Sur leurs œuvres, les pêcheurs japonais inscrivaient également les mensurations de leurs prises, le lieu de la capture et ajoutaient parfois un poème de remerciement avant d'apposer leur signature. L'ichtyogramme est donc un mode d'expression du respect et de la gratitude du marin-pêcheur envers la mer nourricière. Dans cet élan artistique s'expriment la satisfaction et la fierté d'avoir pris une pièce d'exception mais aussi la reconnaissance de la générosité des océans.

Ce procédé a été repris par des naturalistes japonais et américains jusqu'au XXe siècle.
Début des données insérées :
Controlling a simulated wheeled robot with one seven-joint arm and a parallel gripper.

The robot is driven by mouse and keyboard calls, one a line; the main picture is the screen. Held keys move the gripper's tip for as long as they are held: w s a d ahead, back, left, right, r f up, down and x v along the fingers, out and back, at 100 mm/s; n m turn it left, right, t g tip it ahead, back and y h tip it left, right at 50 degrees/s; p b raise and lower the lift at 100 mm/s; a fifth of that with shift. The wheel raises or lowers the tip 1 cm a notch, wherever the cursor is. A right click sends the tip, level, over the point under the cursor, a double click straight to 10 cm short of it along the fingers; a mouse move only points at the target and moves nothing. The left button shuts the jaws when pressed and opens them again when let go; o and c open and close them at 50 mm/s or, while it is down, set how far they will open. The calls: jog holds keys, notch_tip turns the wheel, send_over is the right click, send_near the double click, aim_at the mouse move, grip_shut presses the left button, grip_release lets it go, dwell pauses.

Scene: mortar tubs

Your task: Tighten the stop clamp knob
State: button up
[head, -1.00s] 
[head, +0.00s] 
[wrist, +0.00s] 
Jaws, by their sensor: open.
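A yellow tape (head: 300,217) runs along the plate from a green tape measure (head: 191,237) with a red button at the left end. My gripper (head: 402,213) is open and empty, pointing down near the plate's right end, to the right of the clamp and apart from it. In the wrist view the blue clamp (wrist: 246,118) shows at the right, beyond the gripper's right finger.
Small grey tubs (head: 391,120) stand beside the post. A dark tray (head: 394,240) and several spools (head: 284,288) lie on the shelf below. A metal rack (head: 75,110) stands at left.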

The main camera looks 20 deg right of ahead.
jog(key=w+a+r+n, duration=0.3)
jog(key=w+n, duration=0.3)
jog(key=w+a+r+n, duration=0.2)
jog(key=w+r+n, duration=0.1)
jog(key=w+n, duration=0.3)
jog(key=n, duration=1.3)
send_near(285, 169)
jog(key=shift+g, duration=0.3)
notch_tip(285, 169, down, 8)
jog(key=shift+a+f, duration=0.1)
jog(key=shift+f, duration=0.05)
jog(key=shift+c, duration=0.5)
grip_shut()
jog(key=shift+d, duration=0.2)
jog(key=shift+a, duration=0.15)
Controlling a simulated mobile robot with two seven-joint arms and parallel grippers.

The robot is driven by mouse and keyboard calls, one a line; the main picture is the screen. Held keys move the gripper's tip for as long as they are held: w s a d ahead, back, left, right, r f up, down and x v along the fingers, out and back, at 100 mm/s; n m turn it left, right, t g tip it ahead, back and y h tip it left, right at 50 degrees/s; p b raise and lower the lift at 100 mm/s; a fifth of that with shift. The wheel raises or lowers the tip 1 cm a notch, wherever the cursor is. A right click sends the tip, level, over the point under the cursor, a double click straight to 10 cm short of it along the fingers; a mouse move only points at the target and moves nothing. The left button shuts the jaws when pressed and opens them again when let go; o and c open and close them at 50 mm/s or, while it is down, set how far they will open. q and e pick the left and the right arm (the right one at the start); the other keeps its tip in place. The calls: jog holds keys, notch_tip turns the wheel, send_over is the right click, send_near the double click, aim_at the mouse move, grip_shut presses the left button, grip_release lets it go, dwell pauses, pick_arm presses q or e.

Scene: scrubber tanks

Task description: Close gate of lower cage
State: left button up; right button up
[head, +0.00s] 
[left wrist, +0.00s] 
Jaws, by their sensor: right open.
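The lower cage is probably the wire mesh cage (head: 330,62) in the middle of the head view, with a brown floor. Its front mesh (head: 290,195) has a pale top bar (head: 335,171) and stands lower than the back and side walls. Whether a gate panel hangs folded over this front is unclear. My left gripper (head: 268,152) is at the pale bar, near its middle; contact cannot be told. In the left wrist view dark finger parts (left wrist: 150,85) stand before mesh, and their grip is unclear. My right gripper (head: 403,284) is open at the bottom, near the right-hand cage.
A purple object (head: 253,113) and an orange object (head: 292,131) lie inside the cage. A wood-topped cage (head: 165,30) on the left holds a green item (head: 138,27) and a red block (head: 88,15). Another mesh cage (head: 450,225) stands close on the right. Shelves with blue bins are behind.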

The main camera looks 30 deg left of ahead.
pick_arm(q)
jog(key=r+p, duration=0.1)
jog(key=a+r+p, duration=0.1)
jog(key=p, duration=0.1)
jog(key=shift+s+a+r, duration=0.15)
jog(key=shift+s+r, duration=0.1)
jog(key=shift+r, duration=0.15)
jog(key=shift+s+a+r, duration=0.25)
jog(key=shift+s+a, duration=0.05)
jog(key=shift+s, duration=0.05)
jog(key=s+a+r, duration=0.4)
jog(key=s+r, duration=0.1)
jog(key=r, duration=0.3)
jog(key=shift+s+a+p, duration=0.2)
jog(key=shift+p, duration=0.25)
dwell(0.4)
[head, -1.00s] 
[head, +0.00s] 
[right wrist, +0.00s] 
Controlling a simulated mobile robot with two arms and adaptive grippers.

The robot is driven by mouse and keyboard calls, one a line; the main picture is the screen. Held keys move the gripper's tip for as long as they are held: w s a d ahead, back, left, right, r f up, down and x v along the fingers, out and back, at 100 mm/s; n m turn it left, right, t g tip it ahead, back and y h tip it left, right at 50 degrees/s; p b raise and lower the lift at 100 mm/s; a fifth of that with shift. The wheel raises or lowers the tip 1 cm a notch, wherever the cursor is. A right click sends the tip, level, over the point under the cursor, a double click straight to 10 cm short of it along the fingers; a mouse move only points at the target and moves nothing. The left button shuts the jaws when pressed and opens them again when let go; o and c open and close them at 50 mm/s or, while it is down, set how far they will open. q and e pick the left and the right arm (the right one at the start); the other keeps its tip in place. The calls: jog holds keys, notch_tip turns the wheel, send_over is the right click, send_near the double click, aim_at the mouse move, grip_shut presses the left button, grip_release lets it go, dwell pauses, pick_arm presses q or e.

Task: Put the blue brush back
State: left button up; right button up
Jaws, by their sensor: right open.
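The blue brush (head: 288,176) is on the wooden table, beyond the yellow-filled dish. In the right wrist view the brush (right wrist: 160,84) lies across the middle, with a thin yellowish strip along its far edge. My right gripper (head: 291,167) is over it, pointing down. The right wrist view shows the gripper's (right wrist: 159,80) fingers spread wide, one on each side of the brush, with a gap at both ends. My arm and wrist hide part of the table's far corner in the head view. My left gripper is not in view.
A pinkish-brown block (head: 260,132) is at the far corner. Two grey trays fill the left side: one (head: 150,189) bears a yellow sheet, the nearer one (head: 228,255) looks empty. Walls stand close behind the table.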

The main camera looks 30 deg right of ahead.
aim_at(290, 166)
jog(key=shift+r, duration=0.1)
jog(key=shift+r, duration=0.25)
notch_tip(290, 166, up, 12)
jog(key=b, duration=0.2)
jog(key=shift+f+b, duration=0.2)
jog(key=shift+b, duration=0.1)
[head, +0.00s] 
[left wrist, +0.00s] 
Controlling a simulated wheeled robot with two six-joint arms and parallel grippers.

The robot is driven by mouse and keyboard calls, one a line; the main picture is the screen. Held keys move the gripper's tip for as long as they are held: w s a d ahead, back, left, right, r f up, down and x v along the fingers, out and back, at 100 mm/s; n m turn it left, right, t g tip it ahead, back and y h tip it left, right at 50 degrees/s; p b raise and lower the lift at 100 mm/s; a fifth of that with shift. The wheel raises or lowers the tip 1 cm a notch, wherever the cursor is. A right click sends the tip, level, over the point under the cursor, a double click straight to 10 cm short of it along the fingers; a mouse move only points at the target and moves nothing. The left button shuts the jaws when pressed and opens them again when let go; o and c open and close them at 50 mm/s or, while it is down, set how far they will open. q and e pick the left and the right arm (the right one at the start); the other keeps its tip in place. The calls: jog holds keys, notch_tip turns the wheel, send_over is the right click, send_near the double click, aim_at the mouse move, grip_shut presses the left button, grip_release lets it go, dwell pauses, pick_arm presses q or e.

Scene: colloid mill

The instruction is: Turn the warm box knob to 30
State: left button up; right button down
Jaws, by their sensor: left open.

Depuis, certains artistes ont sophistiqué la technique de l'ichtyogramme en fonction du support utilisé, allant jusqu'à repeindre les détails des écailles ou de l'œil sur l'empreinte.

La volonté de fixer la mémoire humaine, ainsi que la représentation de ce qui nous entoure par impression sur des supports aussi légers que maniables, est une tradition fort ancienne en Asie. La Chine, berceau de grandes découvertes, n'a cessé de surprendre l'Occident, notamment lorsque l'on découvrit, au début de ce siècle, à Touen-houang (Turkestan), le Sūtra du Diamant. Ancêtre de tous nos livres imprimés — il remonte à l'an 868 —, ce document long de 4,8 m se présente sous la forme d'un rouleau. La méthode consistant à répandre l'encre sur une pierre gravée puis à appliquer un papier sur son relief serait la méthode la plus archaïque d'un relevé en impression inversée ; il s'agit généralement d'un relevé d'empreinte de stèle. Elle est en tout cas très antérieure au célèbre Sūtra du Diamant conservé au British Museum.

Aïeule d'une longue tradition, cette technique a abouti à la première forme du gyotaku qui permet d'obtenir le spectre authentique et fragile d'un modèle. Il semble difficile de déterminer l'époque des premiers soubresauts de cet art développé au Japon.

Les deux exemplaires les plus anciens que l'on connaisse ne remontent qu'à l'époque d'Edo et datent de 1862. L'un reproduit une daurade royale, l'autre une daurade grise, poissons nobles symbolisant le bonheur. Ces exemplaires ont été créés par un samouraï guerrier (bushi) du nom de Naotsuna Ujiie, et sont conservés au musée Honma de la ville de Sakata, préfecture de Yamagata (Japon)[2].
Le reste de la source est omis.